Speaking about the context for her research thesis project, Maryanne stated that “there has not been a full and comprehensive review of the co-ordination and implementation of mental health promotion in second level schools to date.”  She argues that there is an imperative to interrogate the variables of social analysis underlying Ireland’s place as the country with the 5th highest adolescent suicide rate in Europe (European Child Safety Alliance, 2014:18). In response to this  imperative, she  maintains that “theoretically robust and methodologically innovative research can potentially help to shed fresh light on the strategic planning and implementation approaches underpinning current mental health promotion models and yield recommendations for future practice in schools”.   

Prof. Michael Healy, Associate Vice President of Research, MIC, congratulated Maryanne saying: “With 12 years’ experience as a practitioner teaching in a second level school and currently employed with Kerry Education and Training Board, Maryanne is ideally positioned to carry out this much needed research focused on positive mental health promotion in post-primary schools.”

Maryanne graduated with a BA from Mary Immaculate College, Limerick in 1999 and with an MEd in 2007. Her MEd thesis was a qualitative school-based study focused on the attitudes and perspectives of teachers towards international students was an excellent example of applied research. Maryanne was supervised by Dr. Angela Canny, Assistant Dean, Faculty of Education, MIC, and was awarded a 1:1 honours award for this research project.

According to Prof.
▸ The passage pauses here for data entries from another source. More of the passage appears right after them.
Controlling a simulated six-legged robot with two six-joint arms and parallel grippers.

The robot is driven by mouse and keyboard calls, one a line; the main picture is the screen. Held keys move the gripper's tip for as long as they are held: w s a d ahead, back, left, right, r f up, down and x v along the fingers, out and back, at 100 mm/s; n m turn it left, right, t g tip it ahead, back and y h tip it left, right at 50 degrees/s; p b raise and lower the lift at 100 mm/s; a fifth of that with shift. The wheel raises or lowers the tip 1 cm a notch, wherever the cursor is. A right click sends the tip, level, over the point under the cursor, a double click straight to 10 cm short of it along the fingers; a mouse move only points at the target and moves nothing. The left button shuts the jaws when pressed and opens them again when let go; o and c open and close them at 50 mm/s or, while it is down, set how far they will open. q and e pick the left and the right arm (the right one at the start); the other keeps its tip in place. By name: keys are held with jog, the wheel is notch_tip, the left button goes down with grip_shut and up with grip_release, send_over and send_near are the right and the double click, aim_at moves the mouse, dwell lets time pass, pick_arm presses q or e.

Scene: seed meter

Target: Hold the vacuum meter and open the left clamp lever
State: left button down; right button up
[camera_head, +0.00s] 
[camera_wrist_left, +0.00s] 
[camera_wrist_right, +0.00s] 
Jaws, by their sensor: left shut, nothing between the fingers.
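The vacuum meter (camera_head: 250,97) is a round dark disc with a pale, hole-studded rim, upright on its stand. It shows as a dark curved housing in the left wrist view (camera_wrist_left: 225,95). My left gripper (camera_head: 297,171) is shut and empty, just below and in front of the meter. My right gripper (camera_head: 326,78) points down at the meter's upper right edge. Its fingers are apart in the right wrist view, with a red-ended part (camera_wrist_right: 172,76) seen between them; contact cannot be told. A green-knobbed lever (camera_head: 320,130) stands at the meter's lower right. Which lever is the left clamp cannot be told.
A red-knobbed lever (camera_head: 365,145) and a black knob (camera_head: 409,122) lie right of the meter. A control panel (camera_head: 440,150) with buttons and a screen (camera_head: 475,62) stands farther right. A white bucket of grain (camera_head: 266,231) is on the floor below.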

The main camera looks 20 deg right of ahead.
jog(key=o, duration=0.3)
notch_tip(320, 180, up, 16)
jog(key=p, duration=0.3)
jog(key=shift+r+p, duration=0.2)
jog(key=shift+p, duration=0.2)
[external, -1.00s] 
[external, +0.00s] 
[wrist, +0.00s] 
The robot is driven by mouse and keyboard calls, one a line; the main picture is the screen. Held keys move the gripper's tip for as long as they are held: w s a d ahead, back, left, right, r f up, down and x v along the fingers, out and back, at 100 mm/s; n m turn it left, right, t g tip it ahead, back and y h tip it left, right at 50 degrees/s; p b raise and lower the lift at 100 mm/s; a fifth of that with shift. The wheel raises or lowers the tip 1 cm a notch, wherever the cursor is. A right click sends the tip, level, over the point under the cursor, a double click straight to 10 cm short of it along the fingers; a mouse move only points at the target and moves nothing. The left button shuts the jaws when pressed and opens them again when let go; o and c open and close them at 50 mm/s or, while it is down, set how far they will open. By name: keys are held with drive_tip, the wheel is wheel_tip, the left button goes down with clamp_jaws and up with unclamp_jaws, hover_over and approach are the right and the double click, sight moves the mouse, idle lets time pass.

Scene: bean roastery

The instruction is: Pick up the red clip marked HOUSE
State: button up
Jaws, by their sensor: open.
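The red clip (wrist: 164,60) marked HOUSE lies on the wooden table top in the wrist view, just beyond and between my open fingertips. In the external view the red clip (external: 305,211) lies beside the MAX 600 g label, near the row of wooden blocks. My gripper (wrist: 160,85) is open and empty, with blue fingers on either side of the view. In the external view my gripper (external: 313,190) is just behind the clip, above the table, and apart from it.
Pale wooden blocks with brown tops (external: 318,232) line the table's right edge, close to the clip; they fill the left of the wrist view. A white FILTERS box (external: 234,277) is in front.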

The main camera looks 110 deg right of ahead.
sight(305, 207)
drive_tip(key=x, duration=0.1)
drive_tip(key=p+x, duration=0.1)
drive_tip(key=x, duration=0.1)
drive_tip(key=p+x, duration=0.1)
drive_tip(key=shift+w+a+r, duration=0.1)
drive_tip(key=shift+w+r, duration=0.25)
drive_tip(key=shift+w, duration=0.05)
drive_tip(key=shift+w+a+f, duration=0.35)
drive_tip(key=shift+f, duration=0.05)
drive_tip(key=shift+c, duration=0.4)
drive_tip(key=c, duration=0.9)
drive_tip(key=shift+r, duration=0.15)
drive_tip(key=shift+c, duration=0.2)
Jim Deegan, Head of Graduate School: “Maryanne has witnessed first-hand many of the challenges facing adolescents in post-primary schools and also those who strive to support them as teachers and mentors in the course of her day-to-day professional life with Kerry ETB. Little research exists on the interactive and irreducible dynamic between teachers, mentors and adolescents in the context of positive mental health promotion and the outcomes of her research will be welcomed by policymakers, practitioners and young people throughout the country.” 

 Maryanne will commence her research on 1st October 2015.